Et pourtant, les faits étaient simples et vérifiables.
1. Je suis directeur de la publication et, à ce titre, responsable devant les tribunaux de tout le contenu du journal. J’ai commis une erreur que j’assume, je n’ai pas relu la chronique de Siné. Je n’ai lu cette chronique en détail que huit jours après publication, lorsque Anne-Sophie Mercier m’a prévenu qu’Askolovitch en avait été alerté par l’entourage de Jean Sarkozy. Dans les minutes qui ont suivi, un proche collaborateur de Jean Sarkozy m’a contacté pour m’informer que les familles de Jean Sarkozy et de sa fiancée avaient été outrées et envisageaient de faire un procès.
2. J’ai demandé à Siné de lever les ambiguïtés sur ces propos, qui étaient au nombre de trois. Il s’attaquait à la vie privée d’une personne publique, Jean Sarkozy, pour le critiquer non pas sur ce qu’il fait — comme l’avait fait et sans prendre de gants Anne-Sophie Mercier la semaine précédente —, mais sur ce qu’il est, préjugeant que son mariage n’était pas un mariage d’amour mais d’intérêt méprisable. Il colportait une rumeur — encore une — selon laquelle il se convertissait au judaïsme. Et enfin, le plus grave, confirmé par le contexte de la chronique, Siné exprimait un poncif de l’antisémitisme en liant « Juif » et « réussite sociale ». Rappelons au passage que cette vieille rhétorique du Juif et de l’argent n’est jamais sans effet. C’est à cause d’elle que Fofana a torturé à mort pendant plusieurs jours Ilan Halimi, supposé avoir de la famille et des amis riches puisqu’il était juif…

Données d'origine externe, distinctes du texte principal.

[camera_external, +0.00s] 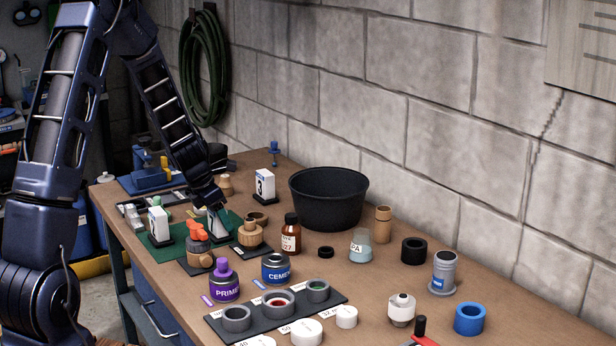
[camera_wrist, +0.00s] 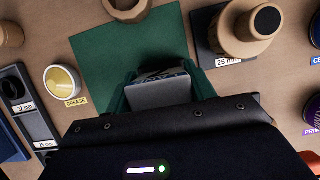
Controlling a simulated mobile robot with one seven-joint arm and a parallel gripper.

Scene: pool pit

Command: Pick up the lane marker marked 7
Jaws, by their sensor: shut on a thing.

3. Siné, après avoir accepté de lever les ambiguïtés de sa chronique, a finalement refusé de le faire en arguant que lui, avait des couilles. Ce faisant, il confirmait ses ambiguïtés, qui, du coup, cessaient d’en être. Je lui avais demandé de s’excuser dignement et d’accepter de voir ses excuses accompagnées d’un mot de la rédaction regrettant ses propos, ou de partir. Il a préféré partir, et depuis il alimente la rumeur — beaucoup plus affriolante que la réalité — selon laquelle je l’ai « viré ». Que les choses soient claires. Lorsque nous avons relancé le journal, il y a seize ans, nous avons « hérité » de collaborateurs historiques. Pour la plupart d’entre eux, nous nous en sommes réjouis, mais nous savions, Cabu et moi, que nous ne partagions ni les goûts ni les convictions de Siné. Bien des fois, je suis intervenu pour empêcher Siné de commettre ce que jugeait être un dérapage. Je pense avoir prouvé, plus souvent même que je ne l’aurais voulu lorsque j’échouais à convaincre mes contradicteurs au sein de la rédaction, que je ne voyais pas d’inconvénients à la diversité des opinions dans Charlie. Mais il y a un accord tacite entre nous tous : nos satires, nos critiques, nos attaques concernent toujours des individus pour ce qu’ils font et jamais pour ce qu’ils sont.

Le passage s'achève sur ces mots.